[start of Raw records]

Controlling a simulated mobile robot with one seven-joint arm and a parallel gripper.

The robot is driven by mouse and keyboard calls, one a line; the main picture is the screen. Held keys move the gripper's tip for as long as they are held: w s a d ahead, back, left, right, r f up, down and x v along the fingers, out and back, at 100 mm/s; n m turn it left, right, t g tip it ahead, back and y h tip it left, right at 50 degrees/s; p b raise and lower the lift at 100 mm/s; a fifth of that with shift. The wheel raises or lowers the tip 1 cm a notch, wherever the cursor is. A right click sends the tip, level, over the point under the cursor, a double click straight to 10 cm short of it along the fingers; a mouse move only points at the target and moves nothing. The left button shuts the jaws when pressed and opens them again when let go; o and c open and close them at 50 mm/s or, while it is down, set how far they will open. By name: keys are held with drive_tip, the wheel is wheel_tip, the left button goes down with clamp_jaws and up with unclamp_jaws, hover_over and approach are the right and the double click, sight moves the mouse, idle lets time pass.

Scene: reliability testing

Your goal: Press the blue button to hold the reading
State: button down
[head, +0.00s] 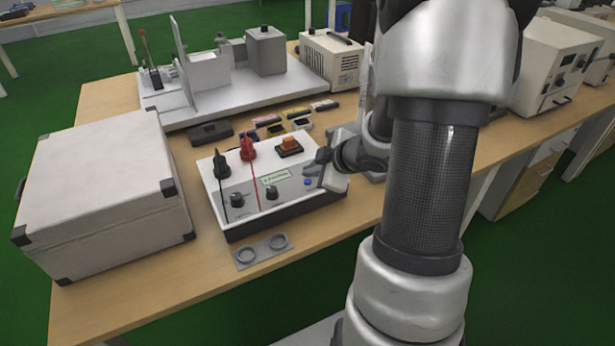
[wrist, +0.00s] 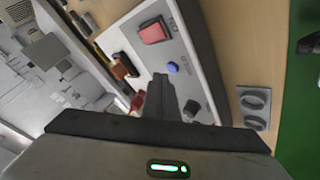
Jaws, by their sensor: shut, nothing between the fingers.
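The white test box (head: 285,202) with a dark base sits on the wooden bench. The small round blue button (head: 307,181) is on its sloped top, near the front right; it also shows in the wrist view (wrist: 173,67). My gripper (head: 313,167) is over the right part of the box, close to the button. In the wrist view its fingers (wrist: 160,78) are together and empty, with the tips just beside the blue button. I cannot tell whether they touch the panel. The button is uncovered in both views.
The panel also carries a red square button (wrist: 155,30), an orange switch (head: 289,147), black knobs (head: 237,200) and red and black plugs (head: 248,148). A grey case (head: 100,190) stands left. A plate with two rings (head: 262,251) lies in front.

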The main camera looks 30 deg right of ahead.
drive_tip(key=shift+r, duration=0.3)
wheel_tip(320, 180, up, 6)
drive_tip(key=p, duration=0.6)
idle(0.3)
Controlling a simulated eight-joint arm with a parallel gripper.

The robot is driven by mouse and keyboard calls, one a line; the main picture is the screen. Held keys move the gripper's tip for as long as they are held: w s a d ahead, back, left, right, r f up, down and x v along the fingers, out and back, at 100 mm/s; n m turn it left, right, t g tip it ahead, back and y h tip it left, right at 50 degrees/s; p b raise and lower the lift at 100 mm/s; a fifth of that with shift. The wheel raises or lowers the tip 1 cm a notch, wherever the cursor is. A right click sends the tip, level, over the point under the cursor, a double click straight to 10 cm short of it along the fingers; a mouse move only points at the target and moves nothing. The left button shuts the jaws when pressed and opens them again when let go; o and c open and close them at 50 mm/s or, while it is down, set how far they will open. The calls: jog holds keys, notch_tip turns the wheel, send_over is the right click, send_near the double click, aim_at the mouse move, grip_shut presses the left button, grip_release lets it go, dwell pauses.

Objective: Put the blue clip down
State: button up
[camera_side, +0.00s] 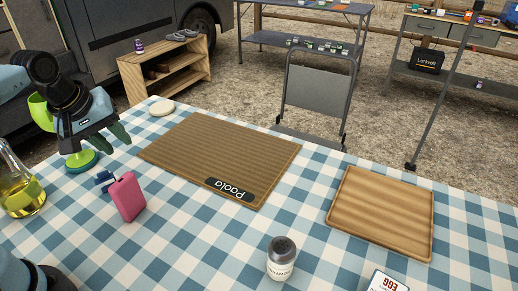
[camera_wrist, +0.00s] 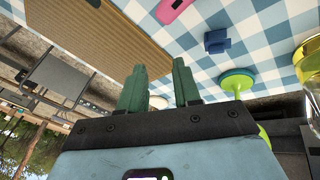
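The blue clip (camera_side: 104,178) is on the checked tablecloth, just left of a pink tag-like object (camera_side: 127,196). It also shows in the wrist view as a small dark blue block (camera_wrist: 217,42), apart from my fingers. My gripper (camera_side: 112,139) is above the table, behind the clip in the side view. In the wrist view its two green fingers (camera_wrist: 160,78) are spread with nothing between them.
A green-based stand (camera_side: 81,160) is just below my gripper, and an oil flask (camera_side: 22,192) is at the left. A brown mat (camera_side: 215,150), wooden board (camera_side: 380,212), white disc (camera_side: 162,108) and shaker (camera_side: 281,260) are on the table. Bare cloth lies in front of the mat.

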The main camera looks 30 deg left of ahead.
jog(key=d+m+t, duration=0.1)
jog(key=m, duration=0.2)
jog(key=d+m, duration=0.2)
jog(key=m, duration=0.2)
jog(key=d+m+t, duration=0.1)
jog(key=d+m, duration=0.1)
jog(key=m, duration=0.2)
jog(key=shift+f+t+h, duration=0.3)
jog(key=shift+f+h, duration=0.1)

[end of Raw records]

Written exercise: Omit pictures; set down the rest of the material word for word.

Response to the exercise:
Controlling a simulated mobile robot with one seven-joint arm and a parallel gripper.

The robot is driven by mouse and keyboard calls, one a line; the main picture is the screen. Held keys move the gripper's tip for as long as they are held: w s a d ahead, back, left, right, r f up, down and x v along the fingers, out and back, at 100 mm/s; n m turn it left, right, t g tip it ahead, back and y h tip it left, right at 50 degrees/s; p b raise and lower the lift at 100 mm/s; a fifth of that with shift. The wheel raises or lowers the tip 1 cm a notch, wherever the cursor is. A right click sends the tip, level, over the point under the cursor, a double click straight to 10 cm short of it along the fingers; a mouse move only points at the target and moves nothing. The left button shuts the jaws when pressed and opens them again when let go; o and c open and close them at 50 mm/s or, while it is down, set how far they will open. By name: keys are held with drive_tip, the wheel is wheel_tip, the left button goes down with clamp_jaws and up with unclamp_jaws, hover_over and approach are the right and the double click, sight moves the mouse, idle lets time pass.

Scene: reliability testing

Your goal: Press the blue button to hold the reading
State: button down
[head, +0.00s] 
[wrist, +0.00s] 
Jaws, by their sensor: shut, nothing between the fingers.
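The white test box (head: 285,202) with a dark base sits on the wooden bench. The small round blue button (head: 307,181) is on its sloped top, near the front right; it also shows in the wrist view (wrist: 173,67). My gripper (head: 313,167) is over the right part of the box, close to the button. In the wrist view its fingers (wrist: 160,78) are together and empty, with the tips just beside the blue button. I cannot tell whether they touch the panel. The button is uncovered in both views.
The panel also carries a red square button (wrist: 155,30), an orange switch (head: 289,147), black knobs (head: 237,200) and red and black plugs (head: 248,148). A grey case (head: 100,190) stands left. A plate with two rings (head: 262,251) lies in front.

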The main camera looks 30 deg right of ahead.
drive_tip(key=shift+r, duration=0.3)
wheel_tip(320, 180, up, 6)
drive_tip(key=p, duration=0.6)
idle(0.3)
Controlling a simulated eight-joint arm with a parallel gripper.

The robot is driven by mouse and keyboard calls, one a line; the main picture is the screen. Held keys move the gripper's tip for as long as they are held: w s a d ahead, back, left, right, r f up, down and x v along the fingers, out and back, at 100 mm/s; n m turn it left, right, t g tip it ahead, back and y h tip it left, right at 50 degrees/s; p b raise and lower the lift at 100 mm/s; a fifth of that with shift. The wheel raises or lowers the tip 1 cm a notch, wherever the cursor is. A right click sends the tip, level, over the point under the cursor, a double click straight to 10 cm short of it along the fingers; a mouse move only points at the target and moves nothing. The left button shuts the jaws when pressed and opens them again when let go; o and c open and close them at 50 mm/s or, while it is down, set how far they will open. The calls: jog holds keys, notch_tip turns the wheel, send_over is the right click, send_near the double click, aim_at the mouse move, grip_shut presses the left button, grip_release lets it go, dwell pauses.

Objective: Put the blue clip down
State: button up
[camera_side, +0.00s] 
[camera_wrist, +0.00s] 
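The blue clip (camera_side: 104,178) is on the checked tablecloth, just left of a pink tag-like object (camera_side: 127,196). It also shows in the wrist view as a small dark blue block (camera_wrist: 217,42), apart from my fingers. My gripper (camera_side: 112,139) is above the table, behind the clip in the side view. In the wrist view its two green fingers (camera_wrist: 160,78) are spread with nothing between them.
A green-based stand (camera_side: 81,160) is just below my gripper, and an oil flask (camera_side: 22,192) is at the left. A brown mat (camera_side: 215,150), wooden board (camera_side: 380,212), white disc (camera_side: 162,108) and shaker (camera_side: 281,260) are on the table. Bare cloth lies in front of the mat.

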The main camera looks 30 deg left of ahead.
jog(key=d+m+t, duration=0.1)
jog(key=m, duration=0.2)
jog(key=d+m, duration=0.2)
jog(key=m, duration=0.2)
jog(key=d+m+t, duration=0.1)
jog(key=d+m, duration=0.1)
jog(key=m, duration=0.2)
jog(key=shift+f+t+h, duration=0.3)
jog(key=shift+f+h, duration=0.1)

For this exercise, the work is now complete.